Although this is an old post I have the LTL42UB6N LEDs (mine are from Mouser though several other sites offer them also) and so I can shed some LIGHT on the subject. This is a silicon carbide blue LED which is one of the first blue types released, predating the Nichia blue IIRC. It emits light over a very broad bandwidth going even into the orange/red region, although very dimly. So it looks like a lighter shade of blue similar to a typical blue power indicator LED but with a less "saturated" color appearance and a faint purplish halo visible around the point of light when viewed from a distance. They used these in the Mackie self-powered PA speakers, and may still to this day AFAIK.

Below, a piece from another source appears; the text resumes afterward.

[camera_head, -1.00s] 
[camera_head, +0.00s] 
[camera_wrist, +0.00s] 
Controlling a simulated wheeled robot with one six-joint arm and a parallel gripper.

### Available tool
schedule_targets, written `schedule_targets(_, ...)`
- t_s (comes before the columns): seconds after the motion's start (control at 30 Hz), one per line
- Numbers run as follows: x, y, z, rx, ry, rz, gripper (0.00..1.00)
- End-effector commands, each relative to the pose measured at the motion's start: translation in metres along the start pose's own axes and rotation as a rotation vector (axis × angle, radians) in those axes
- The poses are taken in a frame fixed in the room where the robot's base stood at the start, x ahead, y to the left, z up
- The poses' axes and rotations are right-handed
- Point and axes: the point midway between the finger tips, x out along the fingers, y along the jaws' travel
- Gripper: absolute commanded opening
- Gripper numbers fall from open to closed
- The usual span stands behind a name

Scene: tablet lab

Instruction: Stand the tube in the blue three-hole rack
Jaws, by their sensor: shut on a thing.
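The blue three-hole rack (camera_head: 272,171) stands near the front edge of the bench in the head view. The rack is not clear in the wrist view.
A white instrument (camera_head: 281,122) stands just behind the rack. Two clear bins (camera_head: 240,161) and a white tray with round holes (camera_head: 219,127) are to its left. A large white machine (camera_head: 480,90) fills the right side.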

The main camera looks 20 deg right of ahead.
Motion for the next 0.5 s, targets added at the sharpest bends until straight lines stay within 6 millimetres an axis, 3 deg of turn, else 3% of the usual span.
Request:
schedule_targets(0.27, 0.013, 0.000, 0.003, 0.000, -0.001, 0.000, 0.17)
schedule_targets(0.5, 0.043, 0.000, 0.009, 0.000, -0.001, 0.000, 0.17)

My copies of these LEDs have a forward voltage of 4.24~4.30V @ 20 mA which is a volt or more above typical white/blue/green/violet voltage. This is a function of the chemistry so I don't think they can ever be as low as the others. If run from 5V at rated current this would require a 39 Ohm resistor.
Other violet LEDs (400~430nm):
They are still readily available around 400~405nm, but as mentioned previously that's not really what you want. Ideally look for ones around 415~420nm. Good luck.
They USED to be readily available, like 7 or 8 years ago. Nowadays they're very rare unless you're prepared to buy 10,000 or more from Alibaba. That's "progress" I suppose.
. You can still get this wavalength range readily but only in the 1 watt and above, surface mount and chip-on-board sizes.
Hope this helps!
If anyone has other sources for 100-ish quantities I'd be interested. Also for the 480~490nm 3- or 5mm bluish-cyan range, which has become extremely hard to get also. Thanks!